Melissa Bolton said...
This comment has been removed by the author.
Melissa Bolton said...

I like what the post is saying- definitely food for thought.

Judy Wise said...

I was lucky enough to have been raised by two women (my mom and grandma) who lived through the depression and had a life long habit of thrift. My father made very little money due to a childhood misfortune and my mom took in ironing to help make ends meet. We never had a phone, TV or many of the things other families took for granted.

It was wonderful.

We were forced to use what we had including our imaginations. We put on shows with blankets on the closeline for stage curtains. We made sandals out of cardboard and torn sheets. We made paper mache and I drew for hours. We used the library constantly. I grew up reading with the luxury of endless time to daydream and play outdoors.

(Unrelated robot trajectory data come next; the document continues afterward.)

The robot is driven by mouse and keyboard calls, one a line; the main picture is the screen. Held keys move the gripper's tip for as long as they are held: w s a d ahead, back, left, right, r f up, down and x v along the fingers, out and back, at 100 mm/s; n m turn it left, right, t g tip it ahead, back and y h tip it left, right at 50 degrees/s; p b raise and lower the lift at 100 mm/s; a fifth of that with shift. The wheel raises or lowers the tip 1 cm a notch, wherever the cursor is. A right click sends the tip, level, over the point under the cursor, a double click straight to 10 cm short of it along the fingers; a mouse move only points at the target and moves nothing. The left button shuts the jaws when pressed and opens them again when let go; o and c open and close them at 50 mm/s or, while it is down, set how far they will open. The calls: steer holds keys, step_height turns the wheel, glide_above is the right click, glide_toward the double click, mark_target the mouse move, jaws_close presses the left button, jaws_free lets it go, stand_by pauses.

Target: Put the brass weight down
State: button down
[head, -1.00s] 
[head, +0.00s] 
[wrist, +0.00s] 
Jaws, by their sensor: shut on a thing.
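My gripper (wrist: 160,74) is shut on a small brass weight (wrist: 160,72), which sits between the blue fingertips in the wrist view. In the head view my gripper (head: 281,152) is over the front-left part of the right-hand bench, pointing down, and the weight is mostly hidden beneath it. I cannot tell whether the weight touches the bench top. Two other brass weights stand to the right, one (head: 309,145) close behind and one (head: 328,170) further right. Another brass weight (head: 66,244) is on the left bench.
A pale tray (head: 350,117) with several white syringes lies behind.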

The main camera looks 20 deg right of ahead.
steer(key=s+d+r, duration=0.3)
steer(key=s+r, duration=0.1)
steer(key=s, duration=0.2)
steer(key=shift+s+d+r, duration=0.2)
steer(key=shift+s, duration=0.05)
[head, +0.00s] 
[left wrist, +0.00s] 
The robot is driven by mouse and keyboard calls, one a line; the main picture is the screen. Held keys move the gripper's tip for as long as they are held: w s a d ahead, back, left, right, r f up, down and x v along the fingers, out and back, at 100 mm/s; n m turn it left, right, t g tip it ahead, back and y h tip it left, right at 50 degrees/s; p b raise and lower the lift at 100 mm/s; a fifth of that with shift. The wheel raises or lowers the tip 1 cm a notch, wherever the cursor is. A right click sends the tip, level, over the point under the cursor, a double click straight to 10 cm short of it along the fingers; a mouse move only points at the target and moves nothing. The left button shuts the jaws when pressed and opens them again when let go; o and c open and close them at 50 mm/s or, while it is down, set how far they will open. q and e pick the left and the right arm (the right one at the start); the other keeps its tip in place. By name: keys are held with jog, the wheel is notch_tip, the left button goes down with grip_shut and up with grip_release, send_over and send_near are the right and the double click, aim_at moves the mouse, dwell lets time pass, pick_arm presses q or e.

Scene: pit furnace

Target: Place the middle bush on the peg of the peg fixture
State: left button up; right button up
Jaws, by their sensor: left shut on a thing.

It was great training for getting by on next to nothing which is what I've done most of my adulthood as I sold my paintings at art fairs and lived hand to mouth. I could go on but I'm sure you get the idea. I love this subject and wish I were there when the people were stitching and talking.

Aunt Joycie said...

After retiring four years ago, I find myself in much the same position as you, Ricë. Our cars (11 and 12 years old) are paid for, our house (110 years old) is paid for, all the tools and equipment we need to do the stuff we like to do (restoring old cars and tractors, weaving, quilting, sewing, gardening, lapidary) are paid for. We have time to do our stuff. People ask me, "Where are you going to sell the jewelry you make (or the old cars, or quilts, etc., etc.)?" We don't need a lot of money to have the life we love, so we don't feel it necessary to market our stuff. Maybe, if some day we do have a need for funds, we'll have product up the ying-yang to sell. How blessed we are! PLUS, i can be entertained every time I go to the Voodoo Cafe!

Carin Winkelman said...

A nontrepeneur, oh, can I steal that word? It seems to describe me totally!
I think it's very important to figure out how you want to live your life day to day and what you really need to do that, much more than what you might want someday in the future. I can think of a gazillion things I might want, especially material things, but most of them aren't really necessary or ad anything valuable to my life.
What I don't want is to put my life on hold, work like crazy to 'make it' (whatever that means) in order to 'settle down' and enjoy the fruits of all my labour some day in the far future. I just don't have the patience or time for that. I get to do the things I love now. I have to keep a three day office job to do it, but I think I'm pretty lucky that the rest of my time is fully my own without any strings attached. Doing my art for money would put on all kinds of strings that would just cause me stress and take away the joy. I know it's not that way for everyone, but it is for me. As you say: I just don't want to work that hard. I'm such a nontrepeneur! ;-)

Simply Pretty Stuff said...

Well, Rice....
All I can say is wow.... and... yup.
Really good food for thought piece art sister!

Scarlet Fields said...

I love everything you write and when you make me snort❤️

Liz-Anna said...

I really enjoyed (and related to) this piece.